今回の来日公演を実施することになった経緯は9月7日の「BLOG」に書かせて頂きました。事前にご確認頂ければ幸いです。
24x7 RECORDS / BLOG
http://blog.247reggae.com/?day=20120907
85年の初来日から30回近く来日している船長ですが、今回が初めての、そして念願の単独公演ツアーとなりました。「ジャマイカ独立50周年」と自身の「活動49周年」の記念作でもある最新作『FREDDIE DI CAPTAIN』の日本先行リリースに合わせて実施されたものですが、「作品が『記念作』となるのなら、『記念』となるショーをしたい。

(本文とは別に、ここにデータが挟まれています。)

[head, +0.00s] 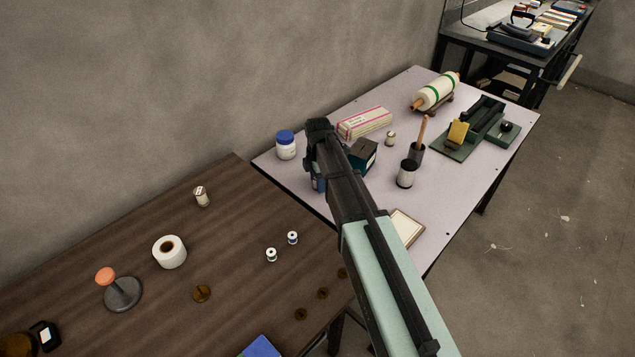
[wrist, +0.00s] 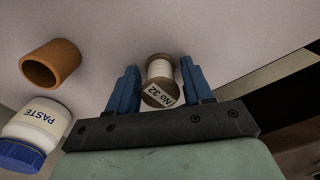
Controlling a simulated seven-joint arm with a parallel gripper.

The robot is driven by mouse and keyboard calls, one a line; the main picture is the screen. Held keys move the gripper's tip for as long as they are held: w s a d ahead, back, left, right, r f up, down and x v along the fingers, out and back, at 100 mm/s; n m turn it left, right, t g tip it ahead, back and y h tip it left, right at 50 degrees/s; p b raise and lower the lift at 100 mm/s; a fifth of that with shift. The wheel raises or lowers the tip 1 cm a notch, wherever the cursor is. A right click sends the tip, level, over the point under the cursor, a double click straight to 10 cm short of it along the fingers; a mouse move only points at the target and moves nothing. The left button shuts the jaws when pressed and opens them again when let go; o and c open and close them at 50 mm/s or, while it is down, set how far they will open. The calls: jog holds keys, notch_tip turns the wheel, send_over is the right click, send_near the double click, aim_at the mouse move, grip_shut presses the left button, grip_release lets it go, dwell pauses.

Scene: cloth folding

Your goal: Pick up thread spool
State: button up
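A thread spool (wrist: 161,72) wound with pale thread, its end labelled "NO 32", shows in the wrist view on the light table top (head: 290,175). It sits between the two blue fingers of my gripper (wrist: 159,66), with a narrow gap on each side. The gripper is open around it and not visibly clamped. In the head view my gripper (head: 318,183) is low over the left end of the light table, and my arm hides this spool.
A paste jar (head: 286,146) stands close left of my gripper; it also shows in the wrist view (wrist: 36,132) beside a brown ring (wrist: 51,64). A dark box (head: 365,154) is to the right. Other small spools lie on the brown table (head: 130,235).

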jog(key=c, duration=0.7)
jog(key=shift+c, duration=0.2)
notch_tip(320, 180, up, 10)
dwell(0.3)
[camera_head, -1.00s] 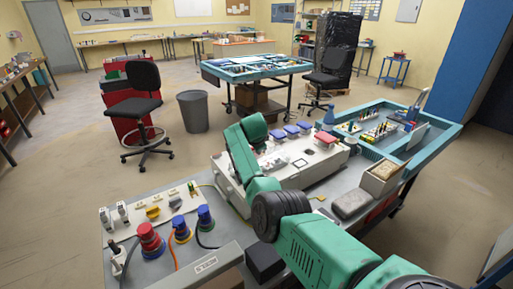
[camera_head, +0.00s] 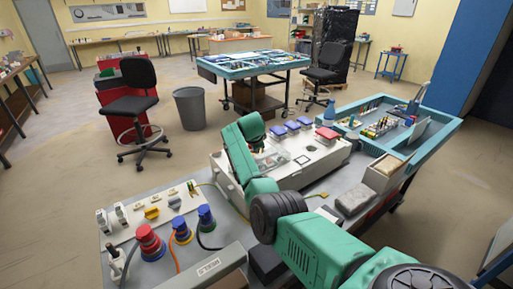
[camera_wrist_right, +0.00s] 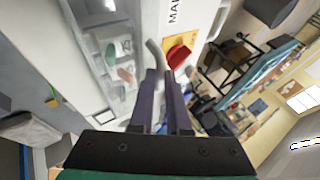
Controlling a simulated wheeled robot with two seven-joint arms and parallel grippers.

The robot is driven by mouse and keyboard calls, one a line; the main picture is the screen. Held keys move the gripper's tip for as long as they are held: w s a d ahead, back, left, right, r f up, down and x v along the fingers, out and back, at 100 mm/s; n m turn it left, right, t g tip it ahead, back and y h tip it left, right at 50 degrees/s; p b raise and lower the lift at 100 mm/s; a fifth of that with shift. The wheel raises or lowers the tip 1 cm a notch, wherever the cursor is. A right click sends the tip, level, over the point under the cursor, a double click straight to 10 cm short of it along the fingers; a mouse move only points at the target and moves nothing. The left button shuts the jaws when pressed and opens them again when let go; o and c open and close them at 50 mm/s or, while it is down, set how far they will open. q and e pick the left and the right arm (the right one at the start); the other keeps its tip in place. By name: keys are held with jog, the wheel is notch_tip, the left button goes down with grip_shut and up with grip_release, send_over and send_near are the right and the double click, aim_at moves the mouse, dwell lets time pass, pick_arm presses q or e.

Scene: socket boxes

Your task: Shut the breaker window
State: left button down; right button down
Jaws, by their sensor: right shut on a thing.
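The breaker window (camera_wrist_right: 112,55) is a clear panel on the pale socket box, with small parts showing through it, at upper left in the right wrist view. A curved grey handle (camera_wrist_right: 154,47) stands at its right edge. My right gripper (camera_wrist_right: 164,76) has its dark fingers close together at the lower end of this handle, shut on it. In the head view my green right arm covers part of the box (camera_head: 318,163) and hides the fingertips. How far the window stands open is hard to tell. My left gripper is in neither current view.
A red switch (camera_wrist_right: 178,55) sits just right of the handle, beside printed lettering. Blue covers (camera_head: 291,126) and a red cover (camera_head: 327,132) line the box's back edge. A second panel (camera_head: 134,225) with red and blue plugs stands at front left.

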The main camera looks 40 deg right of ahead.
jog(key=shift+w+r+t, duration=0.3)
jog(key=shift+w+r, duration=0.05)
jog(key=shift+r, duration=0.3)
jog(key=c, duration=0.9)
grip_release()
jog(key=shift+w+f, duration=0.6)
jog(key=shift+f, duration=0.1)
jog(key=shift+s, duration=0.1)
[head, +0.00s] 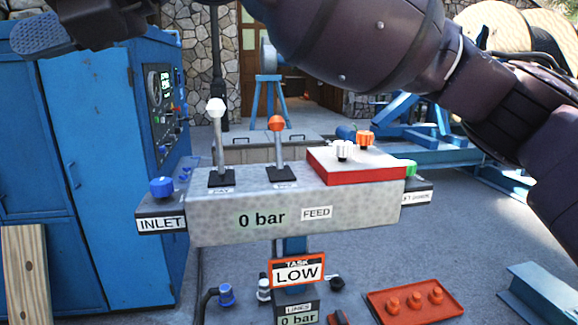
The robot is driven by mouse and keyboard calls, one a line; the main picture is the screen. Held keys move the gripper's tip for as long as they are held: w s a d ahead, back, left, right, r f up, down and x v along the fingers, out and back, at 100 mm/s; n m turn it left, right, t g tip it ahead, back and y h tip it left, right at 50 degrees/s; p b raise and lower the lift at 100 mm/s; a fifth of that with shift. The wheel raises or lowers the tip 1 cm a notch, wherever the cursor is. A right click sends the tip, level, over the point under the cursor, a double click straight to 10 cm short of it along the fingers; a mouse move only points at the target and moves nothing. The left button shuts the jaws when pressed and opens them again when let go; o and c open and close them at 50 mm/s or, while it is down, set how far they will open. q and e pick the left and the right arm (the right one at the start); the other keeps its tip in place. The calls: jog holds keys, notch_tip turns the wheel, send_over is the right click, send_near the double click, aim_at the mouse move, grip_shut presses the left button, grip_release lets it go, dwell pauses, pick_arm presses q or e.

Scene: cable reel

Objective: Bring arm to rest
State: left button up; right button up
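My right arm comes in from the right edge and crosses the top of the head view, its upper part leaving at the top edge. A dark gripper part with a ribbed bluish pad (45,34) shows at the top left; it seems to belong to this arm, though the link between is out of frame. Only one finger pad shows, so its opening cannot be read. It appears in front of the blue cabinet, and no object shows in it. My left arm is not seen. Below stands a grey control block (345,212) reading "0 bar", with a white-knobbed lever (217,135) and an orange-knobbed lever (279,142), both roughly upright.
A blue cabinet (105,170) with gauges fills the left. A red-sided box (352,166) with white and orange knobs sits on the block. A "LOW" sign (297,272) hangs below. A red tray (388,312) holds orange fittings. A cable reel (495,35) stands behind my arm.

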長く応援してくれている日本のファンにも『記念』となって記憶に残るショーをしたい」という船長の想いもあって、「新作リリース・バーティー」ではなく、現時点での船長の集大成的な内容のショーを実施することにしました。
実現するにあたっては問題も存在しましたが、船長の「もらうのではなく、与えに行く機会だ。気持ちも含めて返しに行くツアーだ」「日本の震災の時に行けなかったし、何かコレを被害に遭った人達の励ましにもしたい」「歌うことしか出来ないから歌いに行く」という想いによって実現に至りました。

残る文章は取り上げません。